Reproduce nothing but the lines from the one with "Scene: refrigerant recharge" through the one with "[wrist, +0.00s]", exactly and with both ends. Omit pictures.
(begin)
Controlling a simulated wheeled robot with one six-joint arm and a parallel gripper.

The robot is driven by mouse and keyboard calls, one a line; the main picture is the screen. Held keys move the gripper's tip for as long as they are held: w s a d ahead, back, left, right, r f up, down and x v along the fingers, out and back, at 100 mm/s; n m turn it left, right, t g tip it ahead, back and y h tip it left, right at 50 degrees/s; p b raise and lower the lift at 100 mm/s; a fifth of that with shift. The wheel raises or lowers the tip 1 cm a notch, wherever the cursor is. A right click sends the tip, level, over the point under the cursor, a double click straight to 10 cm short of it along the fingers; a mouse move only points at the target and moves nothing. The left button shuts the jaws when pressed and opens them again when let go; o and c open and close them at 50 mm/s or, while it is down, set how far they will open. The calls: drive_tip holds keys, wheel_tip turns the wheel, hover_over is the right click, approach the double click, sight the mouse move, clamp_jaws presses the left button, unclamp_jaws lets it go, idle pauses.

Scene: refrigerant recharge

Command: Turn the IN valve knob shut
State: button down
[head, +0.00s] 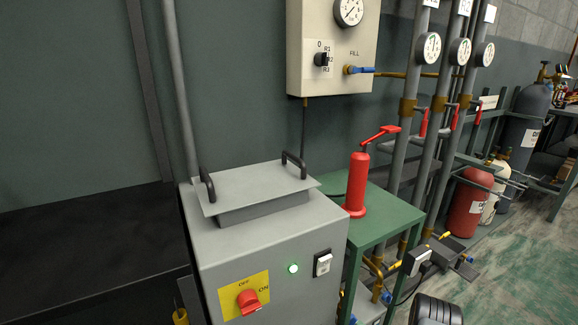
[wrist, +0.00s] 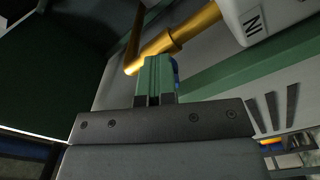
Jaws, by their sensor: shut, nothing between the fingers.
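In the wrist view, my gripper (wrist: 155,64) is shut, its green fingers together and empty. A blue knob (wrist: 176,70) shows as a thin sliver just behind the right edge of the fingers; most of it is hidden. A brass fitting and pipe (wrist: 172,40) runs just beyond the fingertips into a pale housing (wrist: 285,12). That housing carries an IN label (wrist: 253,22). I cannot tell whether the fingers touch the knob or how far it is turned.
In the head view, a grey cabinet (head: 265,240) with a red switch (head: 249,301) stands in front of a green table (head: 400,215) holding a red hand pump (head: 357,185). Pipes with gauges (head: 428,47) rise behind it. Open floor (head: 520,240) lies to the right.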

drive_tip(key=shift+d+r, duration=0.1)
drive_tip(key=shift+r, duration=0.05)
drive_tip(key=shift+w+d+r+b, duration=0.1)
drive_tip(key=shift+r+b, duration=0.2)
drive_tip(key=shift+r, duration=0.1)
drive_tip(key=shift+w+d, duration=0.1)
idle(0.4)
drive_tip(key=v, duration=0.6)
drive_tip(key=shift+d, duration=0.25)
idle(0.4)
(end)
Completed task
Scene: refrigerant recharge

Command: Turn the IN valve knob shut
State: button down
[head, +0.00s] 
[wrist, +0.00s] 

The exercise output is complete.